What this task involves:
Write out each line of the material again, word for word.

Dataset content:
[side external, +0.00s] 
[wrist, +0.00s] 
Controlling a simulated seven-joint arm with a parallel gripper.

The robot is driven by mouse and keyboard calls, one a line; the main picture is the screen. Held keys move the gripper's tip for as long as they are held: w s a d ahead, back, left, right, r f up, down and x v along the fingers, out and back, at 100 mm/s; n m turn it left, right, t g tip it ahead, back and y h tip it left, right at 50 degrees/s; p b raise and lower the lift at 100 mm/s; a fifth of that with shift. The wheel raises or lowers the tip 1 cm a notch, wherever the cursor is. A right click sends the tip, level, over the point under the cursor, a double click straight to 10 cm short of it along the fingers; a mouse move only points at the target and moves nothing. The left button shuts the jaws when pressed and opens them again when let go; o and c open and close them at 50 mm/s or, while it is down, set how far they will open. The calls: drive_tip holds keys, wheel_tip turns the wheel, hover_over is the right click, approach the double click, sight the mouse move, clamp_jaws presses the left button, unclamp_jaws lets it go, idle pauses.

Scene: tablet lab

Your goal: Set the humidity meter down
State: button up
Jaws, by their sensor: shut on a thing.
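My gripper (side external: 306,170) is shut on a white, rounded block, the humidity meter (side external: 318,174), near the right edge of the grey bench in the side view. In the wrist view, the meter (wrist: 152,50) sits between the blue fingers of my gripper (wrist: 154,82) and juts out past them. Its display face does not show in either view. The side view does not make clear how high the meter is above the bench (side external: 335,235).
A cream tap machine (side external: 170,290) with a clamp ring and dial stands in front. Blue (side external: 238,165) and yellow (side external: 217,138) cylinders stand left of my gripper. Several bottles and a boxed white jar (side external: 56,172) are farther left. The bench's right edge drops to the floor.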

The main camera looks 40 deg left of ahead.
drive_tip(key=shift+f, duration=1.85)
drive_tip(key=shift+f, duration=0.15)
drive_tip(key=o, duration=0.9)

Worked solution:
[side external, +0.00s] 
[wrist, +0.00s] 
Controlling a simulated seven-joint arm with a parallel gripper.

The robot is driven by mouse and keyboard calls, one a line; the main picture is the screen. Held keys move the gripper's tip for as long as they are held: w s a d ahead, back, left, right, r f up, down and x v along the fingers, out and back, at 100 mm/s; n m turn it left, right, t g tip it ahead, back and y h tip it left, right at 50 degrees/s; p b raise and lower the lift at 100 mm/s; a fifth of that with shift. The wheel raises or lowers the tip 1 cm a notch, wherever the cursor is. A right click sends the tip, level, over the point under the cursor, a double click straight to 10 cm short of it along the fingers; a mouse move only points at the target and moves nothing. The left button shuts the jaws when pressed and opens them again when let go; o and c open and close them at 50 mm/s or, while it is down, set how far they will open. The calls: drive_tip holds keys, wheel_tip turns the wheel, hover_over is the right click, approach the double click, sight the mouse move, clamp_jaws presses the left button, unclamp_jaws lets it go, idle pauses.

Scene: tablet lab

Your goal: Set the humidity meter down
State: button up
Jaws, by their sensor: shut on a thing.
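My gripper (side external: 306,170) is shut on a white, rounded block, the humidity meter (side external: 318,174), near the right edge of the grey bench in the side view. In the wrist view, the meter (wrist: 152,50) sits between the blue fingers of my gripper (wrist: 154,82) and juts out past them. Its display face does not show in either view. The side view does not make clear how high the meter is above the bench (side external: 335,235).
A cream tap machine (side external: 170,290) with a clamp ring and dial stands in front. Blue (side external: 238,165) and yellow (side external: 217,138) cylinders stand left of my gripper. Several bottles and a boxed white jar (side external: 56,172) are farther left. The bench's right edge drops to the floor.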

The main camera looks 40 deg left of ahead.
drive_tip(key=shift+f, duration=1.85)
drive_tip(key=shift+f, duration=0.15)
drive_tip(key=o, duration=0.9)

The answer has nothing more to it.